#### [Do this]
Every entry below must be repeated exactly; skip the pictures.

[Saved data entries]
>>>>>

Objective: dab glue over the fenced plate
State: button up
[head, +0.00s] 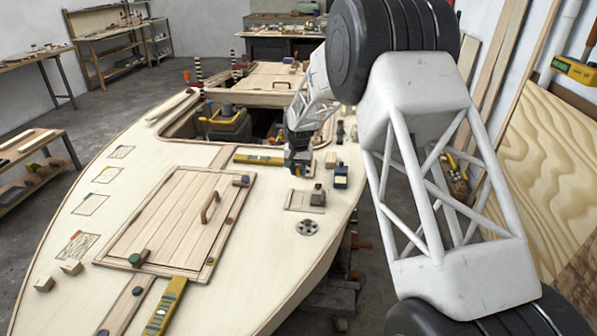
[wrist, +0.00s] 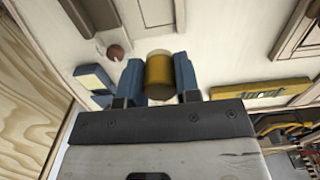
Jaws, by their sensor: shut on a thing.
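My gripper (wrist: 158,82) has blue fingers on both sides of a yellow cylinder (wrist: 159,76) with a pale end, and is shut on it. In the head view my gripper (head: 298,163) is small, over the right side of the pale deck, beside the yellow level; the cylinder is hard to make out there. A pale rectangular plate (head: 296,200) with a dark brown block on it lies nearer the head camera; its framed inset (wrist: 157,12) shows at the top of the wrist view. I cannot clearly make out a fence around it. The cylinder appears apart from this plate.
A yellow level (head: 258,159) lies left of my gripper. A dark brown block (head: 318,196) sits on the plate's right side. A blue box (head: 341,175) stands to the right. A hatch (head: 170,215) with a handle and an open cockpit (head: 262,128) take up much of the deck.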

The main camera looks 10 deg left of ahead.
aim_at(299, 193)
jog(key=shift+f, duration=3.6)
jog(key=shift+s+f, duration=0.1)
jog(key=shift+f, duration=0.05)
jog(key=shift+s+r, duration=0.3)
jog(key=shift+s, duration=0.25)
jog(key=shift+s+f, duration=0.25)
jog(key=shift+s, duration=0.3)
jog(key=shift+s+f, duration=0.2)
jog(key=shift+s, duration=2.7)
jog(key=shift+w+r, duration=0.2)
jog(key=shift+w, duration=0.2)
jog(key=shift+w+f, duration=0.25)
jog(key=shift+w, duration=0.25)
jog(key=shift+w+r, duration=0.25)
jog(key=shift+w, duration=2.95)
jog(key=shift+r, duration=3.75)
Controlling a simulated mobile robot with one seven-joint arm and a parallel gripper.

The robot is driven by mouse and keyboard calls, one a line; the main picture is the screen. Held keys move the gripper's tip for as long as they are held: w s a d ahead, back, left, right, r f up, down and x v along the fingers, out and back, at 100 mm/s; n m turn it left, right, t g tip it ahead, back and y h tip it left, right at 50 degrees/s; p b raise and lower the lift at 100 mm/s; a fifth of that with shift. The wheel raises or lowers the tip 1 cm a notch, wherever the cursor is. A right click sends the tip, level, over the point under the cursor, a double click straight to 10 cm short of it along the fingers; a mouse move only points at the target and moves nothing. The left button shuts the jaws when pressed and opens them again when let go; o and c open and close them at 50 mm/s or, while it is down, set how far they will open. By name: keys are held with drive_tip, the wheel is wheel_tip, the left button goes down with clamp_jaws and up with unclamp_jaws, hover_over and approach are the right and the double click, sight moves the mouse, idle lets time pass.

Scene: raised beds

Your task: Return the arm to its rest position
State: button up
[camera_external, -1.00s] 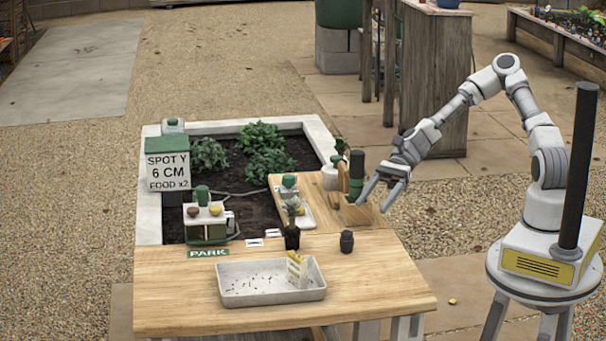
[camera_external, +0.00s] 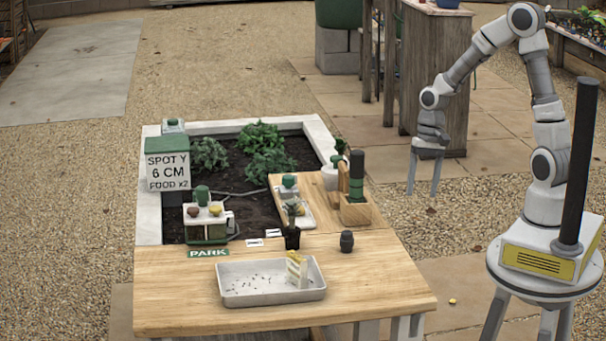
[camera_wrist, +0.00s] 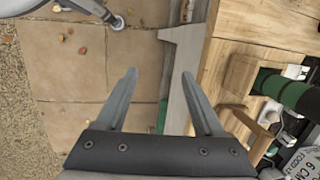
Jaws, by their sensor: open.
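My gripper (camera_external: 424,190) hangs at the right of the raised bed, fingers pointing down, open and empty. My arm is raised and folded above its base, with the elbow high at the upper right. In the wrist view my gripper (camera_wrist: 160,85) has its two fingers spread, with nothing between them but the view of paving and the bench edge below. The tool also shows at the right of the wrist view (camera_wrist: 290,92).
A wooden table (camera_external: 390,282) holds a white tray (camera_external: 262,298), a small dark jar (camera_external: 347,241) and a potted plant (camera_external: 292,238). A planted bed (camera_external: 150,215) lies behind. A wooden stand (camera_external: 440,75) is behind the gripper.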

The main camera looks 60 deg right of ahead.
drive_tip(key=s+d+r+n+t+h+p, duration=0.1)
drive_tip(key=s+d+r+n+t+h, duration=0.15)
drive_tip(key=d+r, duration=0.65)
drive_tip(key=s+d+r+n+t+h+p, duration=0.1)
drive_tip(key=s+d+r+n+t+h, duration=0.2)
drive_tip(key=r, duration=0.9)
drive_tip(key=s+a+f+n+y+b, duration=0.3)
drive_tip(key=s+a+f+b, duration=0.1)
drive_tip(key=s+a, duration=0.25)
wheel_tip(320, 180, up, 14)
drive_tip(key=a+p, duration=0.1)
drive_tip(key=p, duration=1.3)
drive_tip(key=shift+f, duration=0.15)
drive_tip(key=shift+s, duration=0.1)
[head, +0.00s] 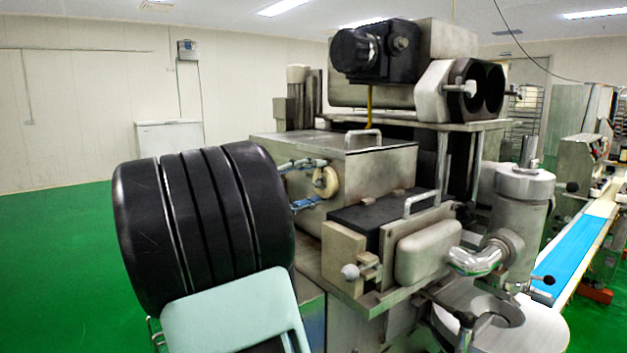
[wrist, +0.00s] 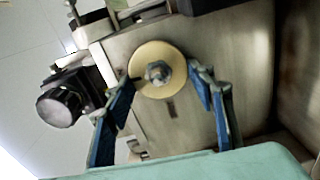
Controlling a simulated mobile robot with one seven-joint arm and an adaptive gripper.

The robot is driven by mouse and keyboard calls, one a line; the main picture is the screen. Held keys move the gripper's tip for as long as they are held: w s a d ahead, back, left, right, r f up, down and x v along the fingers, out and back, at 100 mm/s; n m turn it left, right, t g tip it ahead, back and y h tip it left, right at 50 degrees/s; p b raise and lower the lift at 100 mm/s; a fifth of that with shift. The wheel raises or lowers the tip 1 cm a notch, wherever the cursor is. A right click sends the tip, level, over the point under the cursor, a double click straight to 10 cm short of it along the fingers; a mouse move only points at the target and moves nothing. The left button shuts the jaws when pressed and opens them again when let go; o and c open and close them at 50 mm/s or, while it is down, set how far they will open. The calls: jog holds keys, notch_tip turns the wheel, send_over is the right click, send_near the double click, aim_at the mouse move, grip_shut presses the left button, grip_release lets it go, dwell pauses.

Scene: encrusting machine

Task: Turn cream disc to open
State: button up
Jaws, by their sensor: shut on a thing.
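The cream disc (head: 326,182) is on the side of the metal box of the machine, facing my arm. In the wrist view the cream disc (wrist: 143,60) is round, with a metal nut at its centre. My gripper (head: 316,183) reaches it from the left in the head view, with one blue-padded finger above and one below. In the wrist view the fingers of my gripper (wrist: 161,80) stand at the left and right of the disc, shut on its rim. The exact contact points are hard to make out.
A metal box with a handled lid (head: 340,150) carries the disc. A lower black-lidded box (head: 375,215) juts out to the right, with a round knob (head: 350,272) in front. A blue conveyor belt (head: 575,262) lies far right. Green floor is clear at left.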

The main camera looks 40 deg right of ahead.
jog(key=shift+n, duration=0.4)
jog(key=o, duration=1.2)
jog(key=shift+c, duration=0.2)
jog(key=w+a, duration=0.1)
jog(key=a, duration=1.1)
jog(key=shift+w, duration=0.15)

<<<<<

#### [Solution for this problem]
Objective: dab glue over the fenced plate
State: button up
[head, +0.00s] 
[wrist, +0.00s] 
Jaws, by their sensor: shut on a thing.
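My gripper (wrist: 158,82) has blue fingers on both sides of a yellow cylinder (wrist: 159,76) with a pale end, and is shut on it. In the head view my gripper (head: 298,163) is small, over the right side of the pale deck, beside the yellow level; the cylinder is hard to make out there. A pale rectangular plate (head: 296,200) with a dark brown block on it lies nearer the head camera; its framed inset (wrist: 157,12) shows at the top of the wrist view. I cannot clearly make out a fence around it. The cylinder appears apart from this plate.
A yellow level (head: 258,159) lies left of my gripper. A dark brown block (head: 318,196) sits on the plate's right side. A blue box (head: 341,175) stands to the right. A hatch (head: 170,215) with a handle and an open cockpit (head: 262,128) take up much of the deck.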

The main camera looks 10 deg left of ahead.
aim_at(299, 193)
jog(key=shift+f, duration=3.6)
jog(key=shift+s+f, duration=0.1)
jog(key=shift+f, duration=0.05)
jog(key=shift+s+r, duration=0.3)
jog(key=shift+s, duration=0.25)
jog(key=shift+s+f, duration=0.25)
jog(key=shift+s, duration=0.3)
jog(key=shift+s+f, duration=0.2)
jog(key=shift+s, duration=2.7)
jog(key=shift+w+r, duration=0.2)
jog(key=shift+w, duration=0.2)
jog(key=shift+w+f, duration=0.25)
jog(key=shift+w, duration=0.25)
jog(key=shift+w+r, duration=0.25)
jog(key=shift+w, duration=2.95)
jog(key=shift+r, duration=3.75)
Controlling a simulated mobile robot with one seven-joint arm and a parallel gripper.

The robot is driven by mouse and keyboard calls, one a line; the main picture is the screen. Held keys move the gripper's tip for as long as they are held: w s a d ahead, back, left, right, r f up, down and x v along the fingers, out and back, at 100 mm/s; n m turn it left, right, t g tip it ahead, back and y h tip it left, right at 50 degrees/s; p b raise and lower the lift at 100 mm/s; a fifth of that with shift. The wheel raises or lowers the tip 1 cm a notch, wherever the cursor is. A right click sends the tip, level, over the point under the cursor, a double click straight to 10 cm short of it along the fingers; a mouse move only points at the target and moves nothing. The left button shuts the jaws when pressed and opens them again when let go; o and c open and close them at 50 mm/s or, while it is down, set how far they will open. By name: keys are held with drive_tip, the wheel is wheel_tip, the left button goes down with clamp_jaws and up with unclamp_jaws, hover_over and approach are the right and the double click, sight moves the mouse, idle lets time pass.

Scene: raised beds

Your task: Return the arm to its rest position
State: button up
[camera_external, -1.00s] 
[camera_external, +0.00s] 
[camera_wrist, +0.00s] 
Jaws, by their sensor: open.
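My gripper (camera_external: 424,190) hangs at the right of the raised bed, fingers pointing down, open and empty. My arm is raised and folded above its base, with the elbow high at the upper right. In the wrist view my gripper (camera_wrist: 160,85) has its two fingers spread, with nothing between them but the view of paving and the bench edge below. The tool also shows at the right of the wrist view (camera_wrist: 290,92).
A wooden table (camera_external: 390,282) holds a white tray (camera_external: 262,298), a small dark jar (camera_external: 347,241) and a potted plant (camera_external: 292,238). A planted bed (camera_external: 150,215) lies behind. A wooden stand (camera_external: 440,75) is behind the gripper.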

The main camera looks 60 deg right of ahead.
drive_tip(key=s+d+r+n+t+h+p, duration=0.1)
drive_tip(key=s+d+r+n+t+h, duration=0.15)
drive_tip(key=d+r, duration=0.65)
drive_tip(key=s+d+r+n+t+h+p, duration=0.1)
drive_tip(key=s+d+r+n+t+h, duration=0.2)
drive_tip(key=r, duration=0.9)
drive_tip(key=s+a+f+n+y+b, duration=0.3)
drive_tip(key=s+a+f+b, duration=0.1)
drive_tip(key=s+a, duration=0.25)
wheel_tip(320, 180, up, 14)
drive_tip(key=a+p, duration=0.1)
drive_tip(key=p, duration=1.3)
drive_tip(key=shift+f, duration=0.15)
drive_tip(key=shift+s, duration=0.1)
[head, +0.00s] 
[wrist, +0.00s] 
Controlling a simulated mobile robot with one seven-joint arm and an adaptive gripper.

The robot is driven by mouse and keyboard calls, one a line; the main picture is the screen. Held keys move the gripper's tip for as long as they are held: w s a d ahead, back, left, right, r f up, down and x v along the fingers, out and back, at 100 mm/s; n m turn it left, right, t g tip it ahead, back and y h tip it left, right at 50 degrees/s; p b raise and lower the lift at 100 mm/s; a fifth of that with shift. The wheel raises or lowers the tip 1 cm a notch, wherever the cursor is. A right click sends the tip, level, over the point under the cursor, a double click straight to 10 cm short of it along the fingers; a mouse move only points at the target and moves nothing. The left button shuts the jaws when pressed and opens them again when let go; o and c open and close them at 50 mm/s or, while it is down, set how far they will open. The calls: jog holds keys, notch_tip turns the wheel, send_over is the right click, send_near the double click, aim_at the mouse move, grip_shut presses the left button, grip_release lets it go, dwell pauses.

Scene: encrusting machine

Task: Turn cream disc to open
State: button up
Jaws, by their sensor: shut on a thing.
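The cream disc (head: 326,182) is on the side of the metal box of the machine, facing my arm. In the wrist view the cream disc (wrist: 143,60) is round, with a metal nut at its centre. My gripper (head: 316,183) reaches it from the left in the head view, with one blue-padded finger above and one below. In the wrist view the fingers of my gripper (wrist: 161,80) stand at the left and right of the disc, shut on its rim. The exact contact points are hard to make out.
A metal box with a handled lid (head: 340,150) carries the disc. A lower black-lidded box (head: 375,215) juts out to the right, with a round knob (head: 350,272) in front. A blue conveyor belt (head: 575,262) lies far right. Green floor is clear at left.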

The main camera looks 40 deg right of ahead.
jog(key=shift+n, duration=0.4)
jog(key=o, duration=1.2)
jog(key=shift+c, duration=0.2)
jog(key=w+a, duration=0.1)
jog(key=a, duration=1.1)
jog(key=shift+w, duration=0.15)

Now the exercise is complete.